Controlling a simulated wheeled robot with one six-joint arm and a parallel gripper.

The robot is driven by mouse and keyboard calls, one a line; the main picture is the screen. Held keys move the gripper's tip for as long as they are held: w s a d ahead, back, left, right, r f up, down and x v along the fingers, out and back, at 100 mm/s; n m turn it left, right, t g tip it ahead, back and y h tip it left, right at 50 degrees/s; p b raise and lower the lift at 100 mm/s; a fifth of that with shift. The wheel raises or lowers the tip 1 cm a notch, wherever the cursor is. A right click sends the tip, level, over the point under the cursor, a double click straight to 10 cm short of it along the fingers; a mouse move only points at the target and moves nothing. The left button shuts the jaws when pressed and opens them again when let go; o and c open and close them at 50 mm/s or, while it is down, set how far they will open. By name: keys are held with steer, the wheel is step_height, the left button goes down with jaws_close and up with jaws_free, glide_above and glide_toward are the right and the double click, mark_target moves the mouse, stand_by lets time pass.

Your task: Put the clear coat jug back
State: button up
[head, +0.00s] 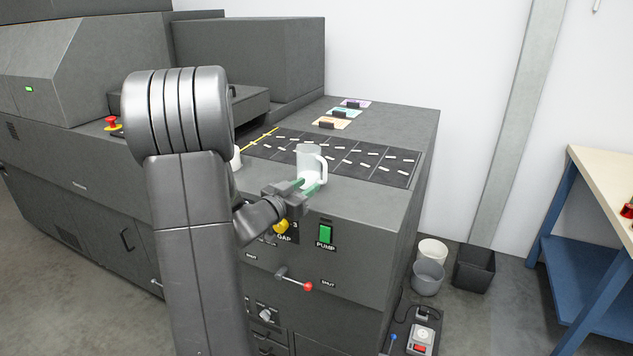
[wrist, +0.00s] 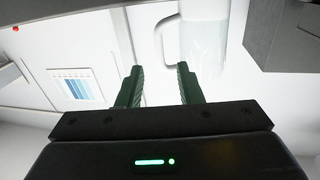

----------------------------------------

Please set down each line of the data above exactly as written, without the pictures.

Controlling a simulated wheeled robot with one six-joint arm and a parallel gripper.

The robot is driven by mouse and keyboard calls, one a line; the main picture is the screen. Held keys move the gripper's tip for as long as they are held: w s a d ahead, back, left, right, r f up, down and x v along the fingers, out and back, at 100 mm/s; n m turn it left, right, t g tip it ahead, back and y h tip it left, right at 50 degrees/s; p b raise and lower the lift at 100 mm/s; a fifth of that with shift. The wheel raises or lowers the tip 1 cm a notch, wherever the cursor is. A right click sends the tip, level, over the point under the cursor, a double click straight to 10 cm short of it along the fingers; a mouse move only points at the target and moves nothing. The left button shuts the jaws when pressed and opens them again when let go; o and c open and close them at 50 mm/s or, while it is down, set how far they will open. By name: keys are held with steer, the wheel is step_height, the left button goes down with jaws_close and up with jaws_free, glide_above and glide_toward are the right and the double click, mark_target moves the mouse, stand_by lets time pass.

Your task: Put the clear coat jug back
State: button up
[head, +0.00s] 
[wrist, +0.00s] 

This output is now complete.